## Exercise
Locate the word "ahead" in the data below, then copy every line that holds it.

## Record extracts
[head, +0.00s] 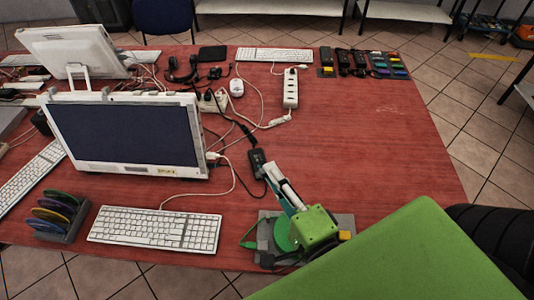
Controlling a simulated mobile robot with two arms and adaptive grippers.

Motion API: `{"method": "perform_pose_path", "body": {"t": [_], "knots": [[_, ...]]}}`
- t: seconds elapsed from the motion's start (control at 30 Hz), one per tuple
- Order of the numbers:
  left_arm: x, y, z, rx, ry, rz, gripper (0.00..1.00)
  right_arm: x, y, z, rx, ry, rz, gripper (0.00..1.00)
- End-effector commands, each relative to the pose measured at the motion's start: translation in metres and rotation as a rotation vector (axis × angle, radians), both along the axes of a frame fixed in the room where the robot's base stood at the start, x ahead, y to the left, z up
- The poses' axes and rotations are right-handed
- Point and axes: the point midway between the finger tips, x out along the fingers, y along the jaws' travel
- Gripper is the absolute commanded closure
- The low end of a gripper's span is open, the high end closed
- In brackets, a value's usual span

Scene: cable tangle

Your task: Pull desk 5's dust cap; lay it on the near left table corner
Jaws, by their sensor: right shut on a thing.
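The right gripper (270,173) seems to be the pale and dark fingers reaching up and left from a green housing (318,228), over the near middle of the red table (385,145). It is shut on something too small or hidden to make out. Its tips are close to a black box with cables (257,159); I cannot tell whether they touch. I cannot pick out desk 5's dust cap or a desk number. The table's near edge runs along the lower left; its near left corner is not clearly visible. My left gripper is not in view.
A grey plate (267,226) with a green disc and a yellow piece lies under the housing. A white keyboard (155,229), a rack of coloured discs (76,237) and a monitor (125,133) stand left. A power strip (290,88) lies behind.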

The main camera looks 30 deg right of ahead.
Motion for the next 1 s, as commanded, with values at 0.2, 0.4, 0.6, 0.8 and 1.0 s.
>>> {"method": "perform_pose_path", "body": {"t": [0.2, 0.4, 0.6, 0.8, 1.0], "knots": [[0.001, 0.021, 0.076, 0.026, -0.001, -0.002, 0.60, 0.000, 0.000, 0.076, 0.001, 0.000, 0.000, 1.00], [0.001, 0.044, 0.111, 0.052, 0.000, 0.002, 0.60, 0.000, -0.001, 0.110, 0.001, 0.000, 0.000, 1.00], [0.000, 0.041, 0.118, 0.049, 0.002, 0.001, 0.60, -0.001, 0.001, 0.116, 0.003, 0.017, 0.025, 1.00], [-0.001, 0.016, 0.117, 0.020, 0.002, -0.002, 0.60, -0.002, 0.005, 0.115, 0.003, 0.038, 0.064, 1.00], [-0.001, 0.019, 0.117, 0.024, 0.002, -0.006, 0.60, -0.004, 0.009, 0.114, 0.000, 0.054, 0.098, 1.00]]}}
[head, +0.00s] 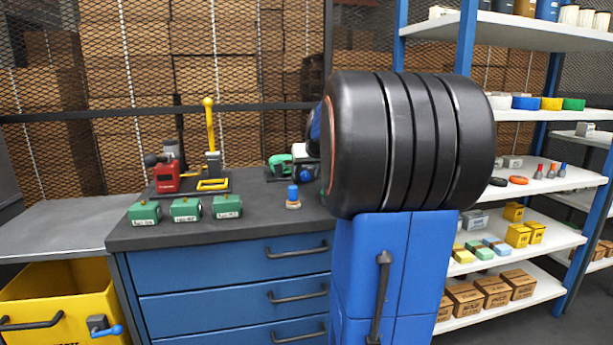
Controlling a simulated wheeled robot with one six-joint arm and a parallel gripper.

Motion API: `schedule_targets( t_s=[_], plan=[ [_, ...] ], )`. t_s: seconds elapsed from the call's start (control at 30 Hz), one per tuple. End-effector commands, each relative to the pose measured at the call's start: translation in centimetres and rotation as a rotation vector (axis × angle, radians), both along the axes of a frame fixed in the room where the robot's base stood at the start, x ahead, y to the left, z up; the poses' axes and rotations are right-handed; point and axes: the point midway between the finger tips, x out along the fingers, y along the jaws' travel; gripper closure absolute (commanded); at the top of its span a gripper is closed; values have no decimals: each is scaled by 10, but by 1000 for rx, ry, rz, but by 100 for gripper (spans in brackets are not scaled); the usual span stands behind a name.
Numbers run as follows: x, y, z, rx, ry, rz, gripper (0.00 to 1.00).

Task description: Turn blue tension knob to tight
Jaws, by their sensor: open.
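A small upright blue knob-like piece (292,192) on a pale base stands on the dark top of the blue drawer bench (215,235). A blue handle (107,331) on a grey bracket sits on the front of the yellow bin (35,285) at lower left. I cannot tell which of these, if either, is the tension knob. No tight marking is readable. My gripper is not in view.
Three green blocks (186,209), a red tool (166,175) and a yellow lever device (211,165) stand on the bench. Stocked shelves (500,255) are at right.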

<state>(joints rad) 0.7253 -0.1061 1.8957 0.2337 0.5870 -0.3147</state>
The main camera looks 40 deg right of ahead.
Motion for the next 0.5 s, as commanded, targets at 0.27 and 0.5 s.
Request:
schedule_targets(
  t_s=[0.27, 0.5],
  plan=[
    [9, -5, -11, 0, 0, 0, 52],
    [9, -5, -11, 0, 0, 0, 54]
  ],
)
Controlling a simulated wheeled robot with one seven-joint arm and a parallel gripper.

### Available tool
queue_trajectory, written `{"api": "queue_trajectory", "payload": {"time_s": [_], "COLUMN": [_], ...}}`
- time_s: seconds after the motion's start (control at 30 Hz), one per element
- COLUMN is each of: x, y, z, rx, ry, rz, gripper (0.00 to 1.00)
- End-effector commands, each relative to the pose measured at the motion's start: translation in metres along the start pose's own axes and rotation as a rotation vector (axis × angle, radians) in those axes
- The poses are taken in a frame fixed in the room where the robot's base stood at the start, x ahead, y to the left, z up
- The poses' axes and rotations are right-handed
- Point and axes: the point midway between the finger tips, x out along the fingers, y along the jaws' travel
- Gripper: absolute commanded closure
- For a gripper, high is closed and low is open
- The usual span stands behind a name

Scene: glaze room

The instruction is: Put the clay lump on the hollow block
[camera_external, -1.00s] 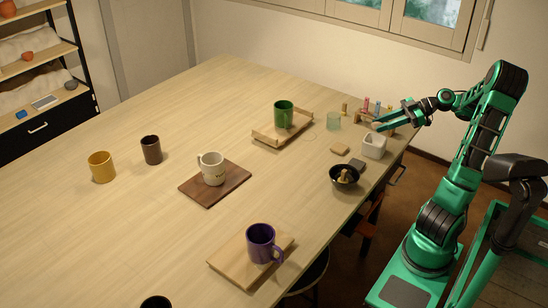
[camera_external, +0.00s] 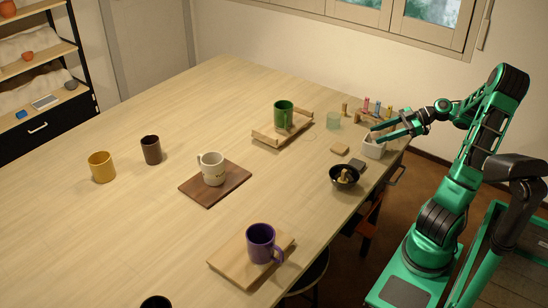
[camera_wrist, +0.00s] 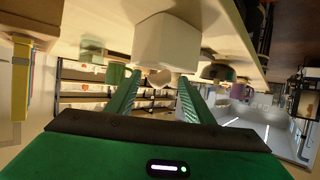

## Solution for this exercise
- End-effector commands, each relative to the pose measured at the motion's start: translation in metres and rotation as a rotation vector (axis × angle, radians), both along the axes of a frame fixed in the room where the robot's base stood at the start, x ahead, y to the left, z up
The main camera looks 30 deg right of ahead.
Motion API: `schedule_targets( t_s=[_], plan=[ [_, ...] ], )`. t_s: seconds elapsed from the call's start (control at 30 Hz), one per tuple. End-effector commands, each relative to the pose measured at the call's start: translation in centimetres and rotation as a rotation vector (axis × angle, radians), both along the axes of a frame fixed in the room where the robot's base stood at the start, x ahead, y to the left, z up; the poses' axes and rotations are right-handed; point and axes: the point midway between the finger tips, x out along the fingers, y along the jaws' travel; gripper closure absolute (commanded); at the top of its span a gripper is closed; values have no decimals: each is scaled by 10, but by 1000 for rx, ry, rz, but by 100 for gripper (spans in brackets are not scaled); the usual span stands behind a name.
The main camera looks 40 deg right of ahead.
- The poses are taken in a frame fixed in the room where the robot's base stood at the start, x ahead, y to the left, z up

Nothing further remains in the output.